Cuando estudiaba, un docente apasionado nos compartió en su primera clase una frase de Oscar Wilde: “No hay una segunda oportunidad para una primera impresión”. Nunca dejé de tenerla presente. Me quedé con esas palabras como si fueran un mandamiento que se había de cumplir encarecidamente. Se supone que la primera impresión es una exposición innegociable. Está presente cuando acudes a una entrevista de trabajo o en una primera cita, escoges ese color que más te favorece y la mejor de tus sonrisas. Y no solo ocurre en las relaciones interpersonales. También cuando acaricias la portada de un libro que estás a punto de comprar, cuando un tráiler te encandila y te recluta en el sofá para devorar las temporadas de esa extensa serie. Cuando el primer sabor de un helado, con el cometido de mitigar el calor, te hace saber que el verano ya está entrando con fuerza por la ranura de la puerta como un mensaje desvelador. Han causado su primer impacto.
Esa evaluación instantánea tiene un poco de nuestro instinto y mucho de nuestra personalidad. ¿Podría decirse que hace un poco de trampas con eso de ser justa? En el fútbol nos pasa bastante de eso. La primera vez de un jugador al que no le salen las cosas, o la de aquel que apuntaba llegar tan lejos y se quedó a medio camino. Esa primera impresión puede quedar rota en pedazos con el transcurso del tiempo, aunque la vida se empeñe en darle tanta importancia. Si buscamos aquella inicial sensación que dejó Ronald Araujo en el terreno de juego al debutar con el primer equipo, estaría acompañada de condicionantes. Lo hizo el 6 de octubre de 2019 de la mano de Ernesto Valverde frente al Sevilla, sustituyendo a Todibo. No llegó a disputar ni quince minutos. Mateu Lahoz le mostró la roja directa tras un forcejeo con Chicharito Hernández, que ocasionó la polémica y dos expulsiones. Cosas chingonas. No fue titular hasta junio de 2020 ante el Mallorca. Le pasó de manera más exagerada al mismísimo Leo Messi con Argentina, con un debut que duró un santiamén. Markus Merk le hizo ver la roja cuando interpretó una agresión del rosarino a Vilmos Vanczák. Ni siquiera duró un minuto en el césped. Un instante diminuto, frágil, fugaz. El resto de la historia, la sabemos de sobras.

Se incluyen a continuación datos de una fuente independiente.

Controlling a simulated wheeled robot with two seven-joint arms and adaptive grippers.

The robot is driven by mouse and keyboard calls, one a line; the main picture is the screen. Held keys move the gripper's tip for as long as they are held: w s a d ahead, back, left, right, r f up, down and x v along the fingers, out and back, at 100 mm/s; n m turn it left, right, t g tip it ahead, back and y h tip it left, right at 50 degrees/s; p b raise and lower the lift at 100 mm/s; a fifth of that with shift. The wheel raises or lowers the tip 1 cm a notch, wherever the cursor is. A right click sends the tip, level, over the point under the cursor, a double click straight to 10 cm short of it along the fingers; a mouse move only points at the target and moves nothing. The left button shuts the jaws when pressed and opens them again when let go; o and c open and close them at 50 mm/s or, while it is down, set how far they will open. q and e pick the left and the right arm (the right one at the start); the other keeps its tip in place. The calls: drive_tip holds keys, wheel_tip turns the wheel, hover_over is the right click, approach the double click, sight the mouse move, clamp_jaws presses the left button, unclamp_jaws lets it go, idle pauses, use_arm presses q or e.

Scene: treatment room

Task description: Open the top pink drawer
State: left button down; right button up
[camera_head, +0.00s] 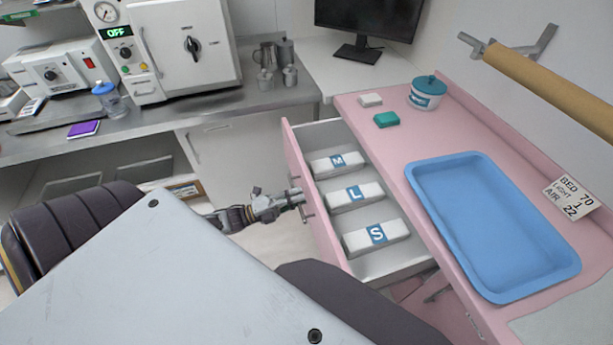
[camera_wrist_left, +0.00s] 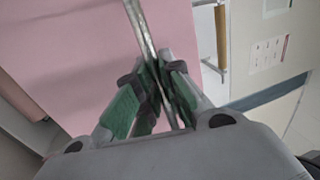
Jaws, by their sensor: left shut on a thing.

Probablemente, en aquellos breves instantes de sentencia, pocos advirtieron sobre un futuro que se escribiría con la indudable presencia del central uruguayo. El contexto, el tiempo y la oportunidad le dieron la posibilidad de exhibir su crecimiento y de posicionarse como una pieza fija que dejó de ser una alternativa. Cuando todo resultaba pusilánime en Can Barça, su alma trataba de romper el muro de la desgana. Un hambre feroz, una actitud madura entre la inexperiencia, una mentalidad capacitada para paliar sus propias debilidades. De gran despliegue físico, aterrador en cada duelo, extremadamente veloz para los que buscan una escapatoria, rígidamente disciplinado en las anticipaciones y correcciones. Un guion que se escribe con coraje, garra y corazón. Que celebra cada saque de banda a favor como una propia victoria indiscutible. Un ADN que debilita al rival, provocándole angustia y desconsuelo.
En un proceso transitorio y con un gran estado de forma, Gerard Piqué acompaña a las mil maravillas; siendo esa pieza que encaja a la perfección con sus aprendices. El Barça quiere mirar al mañana con una pareja de baile que se complemente y no se pise los pies. Araujo ha pasado a presentar una firme candidatura para ser pilar de la zaga en tiempos venideros. Cada rezo lleva en las plegarias que las lesiones no aticen sus piernas, porque su necesidad es obvia e indiscutible. Ya casi nadie recuerda esa primera vez. Siempre hay alguien dispuesto a echar todo abajo, a desmontar toda creencia, a recordarnos que hay juicios que resultan superfluos. Alguien idóneo para decirnos que no hay nada más decisivo que la constancia y el crecimiento para convencer. Aunque nuestro cerebro siga desatado en esos segundos que configuran cada primera impresión.